*MATERIAL:*
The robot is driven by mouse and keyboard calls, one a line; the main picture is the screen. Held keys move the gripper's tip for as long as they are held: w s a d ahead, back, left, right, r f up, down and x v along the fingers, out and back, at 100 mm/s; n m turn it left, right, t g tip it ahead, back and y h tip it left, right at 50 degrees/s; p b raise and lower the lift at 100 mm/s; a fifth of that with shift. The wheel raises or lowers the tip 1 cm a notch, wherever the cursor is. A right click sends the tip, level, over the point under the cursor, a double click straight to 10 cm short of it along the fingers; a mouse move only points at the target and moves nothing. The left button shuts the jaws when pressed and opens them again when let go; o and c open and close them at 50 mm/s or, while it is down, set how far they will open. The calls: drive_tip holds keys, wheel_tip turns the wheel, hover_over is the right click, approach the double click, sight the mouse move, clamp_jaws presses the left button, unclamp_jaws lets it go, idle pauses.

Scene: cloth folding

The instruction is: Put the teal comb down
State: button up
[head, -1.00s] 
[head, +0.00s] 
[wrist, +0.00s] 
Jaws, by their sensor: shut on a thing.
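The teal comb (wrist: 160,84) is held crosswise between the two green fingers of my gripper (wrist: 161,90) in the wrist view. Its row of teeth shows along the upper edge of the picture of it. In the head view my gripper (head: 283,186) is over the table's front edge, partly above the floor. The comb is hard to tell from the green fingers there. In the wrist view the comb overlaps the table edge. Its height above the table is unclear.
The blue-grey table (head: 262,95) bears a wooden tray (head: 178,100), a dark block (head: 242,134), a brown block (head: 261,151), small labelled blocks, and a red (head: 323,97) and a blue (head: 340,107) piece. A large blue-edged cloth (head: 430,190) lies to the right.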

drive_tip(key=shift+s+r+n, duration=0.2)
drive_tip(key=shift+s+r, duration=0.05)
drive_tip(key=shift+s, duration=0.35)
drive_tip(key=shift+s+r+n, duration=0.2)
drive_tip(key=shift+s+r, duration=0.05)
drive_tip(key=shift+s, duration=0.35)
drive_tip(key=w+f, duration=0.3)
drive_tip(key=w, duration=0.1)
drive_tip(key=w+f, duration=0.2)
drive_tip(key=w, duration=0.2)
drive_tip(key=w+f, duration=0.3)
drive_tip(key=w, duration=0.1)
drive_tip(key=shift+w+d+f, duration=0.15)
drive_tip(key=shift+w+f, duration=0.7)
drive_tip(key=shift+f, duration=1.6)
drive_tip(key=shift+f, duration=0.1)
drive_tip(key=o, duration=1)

--

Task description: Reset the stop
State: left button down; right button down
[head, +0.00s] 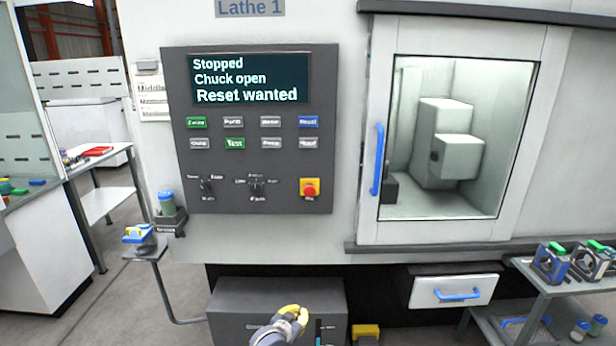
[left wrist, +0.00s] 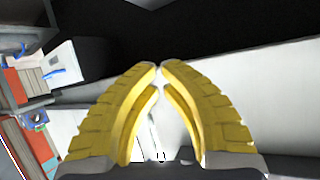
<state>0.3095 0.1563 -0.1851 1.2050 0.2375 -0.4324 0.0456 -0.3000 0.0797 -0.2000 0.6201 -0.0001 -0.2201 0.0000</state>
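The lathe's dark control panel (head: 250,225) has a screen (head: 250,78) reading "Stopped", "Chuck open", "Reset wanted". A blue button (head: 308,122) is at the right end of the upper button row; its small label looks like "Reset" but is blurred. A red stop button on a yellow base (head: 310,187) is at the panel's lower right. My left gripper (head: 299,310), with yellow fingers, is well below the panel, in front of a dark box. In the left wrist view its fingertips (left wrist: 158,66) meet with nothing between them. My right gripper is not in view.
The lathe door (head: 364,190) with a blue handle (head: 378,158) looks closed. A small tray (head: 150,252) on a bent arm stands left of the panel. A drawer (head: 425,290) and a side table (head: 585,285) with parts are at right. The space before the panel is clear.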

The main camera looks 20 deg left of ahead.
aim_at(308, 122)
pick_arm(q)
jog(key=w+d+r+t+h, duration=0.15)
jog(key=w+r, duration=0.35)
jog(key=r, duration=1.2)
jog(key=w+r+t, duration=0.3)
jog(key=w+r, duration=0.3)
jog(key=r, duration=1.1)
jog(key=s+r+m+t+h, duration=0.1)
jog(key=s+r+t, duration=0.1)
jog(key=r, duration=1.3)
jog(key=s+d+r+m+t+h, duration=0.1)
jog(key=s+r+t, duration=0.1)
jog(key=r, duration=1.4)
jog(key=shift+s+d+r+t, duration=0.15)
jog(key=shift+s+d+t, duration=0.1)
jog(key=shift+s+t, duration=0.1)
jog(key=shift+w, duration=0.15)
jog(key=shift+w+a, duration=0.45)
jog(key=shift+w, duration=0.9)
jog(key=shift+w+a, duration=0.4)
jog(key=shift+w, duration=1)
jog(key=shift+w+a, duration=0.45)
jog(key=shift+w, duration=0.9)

*YOUR OBJECTIVE:*
Start at the line that contains "State: left button down; right button down", stop at the line that contains "[left wrist, +0.00s]", and reproduce each line in that stretch exactly. Pictures are excluded.

*EXPECTED OUTPUT:*
State: left button down; right button down
[head, +0.00s] 
[left wrist, +0.00s] 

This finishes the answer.